When you define your pipeline, there is an option to assign a UID to each task
in the job graph. If you do not, Flink will auto-generate UID for you – each
time you run the pipeline.
It is highly recommended to define your own UIDs, since any re-run would assign
new UIDs and effectively make your save-points useless (they would refer to
tasks that can no longer be identified correctly). So, something like this:
events
.keyBy(new MyKeySelector())
.process(new MyStatsProcessor(), Types.POJO(StatsData.class))
.name("Proc")
.uid("My-first-Proc")
.description("This is my first Proc");
Nix,.
From: Sachin Mittal <[email protected]>
Date: Friday, February 21, 2025 at 8:40 AM
To: Xuyang <[email protected]>
Cc: user <[email protected]>
Subject: Re: How can we read checkpoint data for debugging state
Hi,
I am working on Flink 1.19.1, so I guess I cannot use the SQL connector as
that's to be released for 2.1.0
If I directly try to use the flink-state-processor-api, my very first question
is how do I know the uuid for each keyed state ?
Is it the step name?
as in
events
.keyBy(new MyKeySelector())
.process(new MyStatsProcessor(), Types.POJO(StatsData.class))
.name("Proc");
If now I want to access keyed states for MyStatsProcessor then I need to access
it using:
savepoint.readKeyedState(OperatorIdentifier.forUid("Proc"), new
ReaderFunction());
Is this the right way to access it ?
Thanks
Sachin
On Fri, Feb 21, 2025 at 11:09 AM Xuyang
<[email protected]<mailto:[email protected]>> wrote:
Hi,
FYI that hopes helpful: FLIP-496: SQL connector for keyed savepoint data[1]
[1]
https://cwiki.apache.org/confluence/display/FLINK/FLIP-496%3A+SQL+connector+for+keyed+savepoint+data
--
Best!
Xuyang
At 2025-02-21 12:11:02, "Sachin Mittal"
<[email protected]<mailto:[email protected]>> wrote:
Hi,
So I have a flink application which stores state (RocksDB state backend) in S3
with the following directory structure:
s3://{bucket}/flink-checkpoints/
/{job-id}
|
+ --shared/
+ --taskowned/
+ --chk-<num>/
I have my job pipeline defined like:
final DataStream<Data> events = env.fromSource(..., "Src");
SingleOutputStreamOperator<StatsData> statsData =
events
.keyBy(new MyKeySelector())
.process(new MyStatsProcessor(), Types.POJO(StatsData.class))
.name("Proc");
statsData
.addSink(new MySink<>(...))
.name("Sink");
env.execute("Exec");
The MyStatsProcessor has keyed states defined as:
state1 =
getRuntimeContext().getState(new ValueStateDescriptor<>("state1",
Types.POJO(StateOne.class)));
state2 =
getRuntimeContext().getState(new ValueStateDescriptor<>("state2",
Types.POJO(StateTwo.class)));
So my question is how can I read any checkpoint state. I see this API
flink-state-processor-api.
Can I use the same here, if so how do I instantiate it:
StreamExecutionEnvironment env =
StreamExecutionEnvironment.getExecutionEnvironment();
SavepointReader savepoint = SavepointReader.read(env,
"s3://{bucket}/flink-checkpoints/{job-id}", <which state backend to use>);
Is this the correct way to use this API for reading a checkpoint ?

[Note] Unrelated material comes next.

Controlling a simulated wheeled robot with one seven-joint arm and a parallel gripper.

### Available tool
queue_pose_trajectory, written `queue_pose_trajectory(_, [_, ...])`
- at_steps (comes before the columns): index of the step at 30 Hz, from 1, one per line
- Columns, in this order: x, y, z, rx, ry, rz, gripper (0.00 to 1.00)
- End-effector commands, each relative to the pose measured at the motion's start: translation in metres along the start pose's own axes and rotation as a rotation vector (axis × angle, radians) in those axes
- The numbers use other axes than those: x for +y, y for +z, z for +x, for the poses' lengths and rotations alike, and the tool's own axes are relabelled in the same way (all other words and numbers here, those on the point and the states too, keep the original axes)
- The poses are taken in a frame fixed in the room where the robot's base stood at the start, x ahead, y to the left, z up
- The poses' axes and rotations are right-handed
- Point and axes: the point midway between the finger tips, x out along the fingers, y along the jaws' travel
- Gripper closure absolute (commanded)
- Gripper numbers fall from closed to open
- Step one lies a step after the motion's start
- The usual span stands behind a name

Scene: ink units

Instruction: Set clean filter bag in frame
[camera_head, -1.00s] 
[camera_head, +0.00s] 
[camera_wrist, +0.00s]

Please note I have also enabled:
state.backend.incremental: 'true'
state.backend.local-recovery: 'true'
state.backend.changelog.enabled: 'true'
state.backend.changelog.storage: filesystem
dstl.dfs.base-path: s3://{bucket}/changelog
dstl.dfs.compression.enabled: 'true'
Now after say I am able to create the reader how do I inspect a particular
keyed state.
I see a function called readKeyedState but I am unsure as to what uuid I need
to pass to read a particular state?
Would something like this work:
DataStream<KeyedState> keyedState =
savepoint.readKeyedState(OperatorIdentifier.forUid("Proc"), new
ReaderFunction());
And now in my KeyedState class, I can access state1 and state2.
Would this work?
Please let me know if I am on the right track or this is something not possible
to read checkpointed states via any external application for debugging.
Thanks
Sachin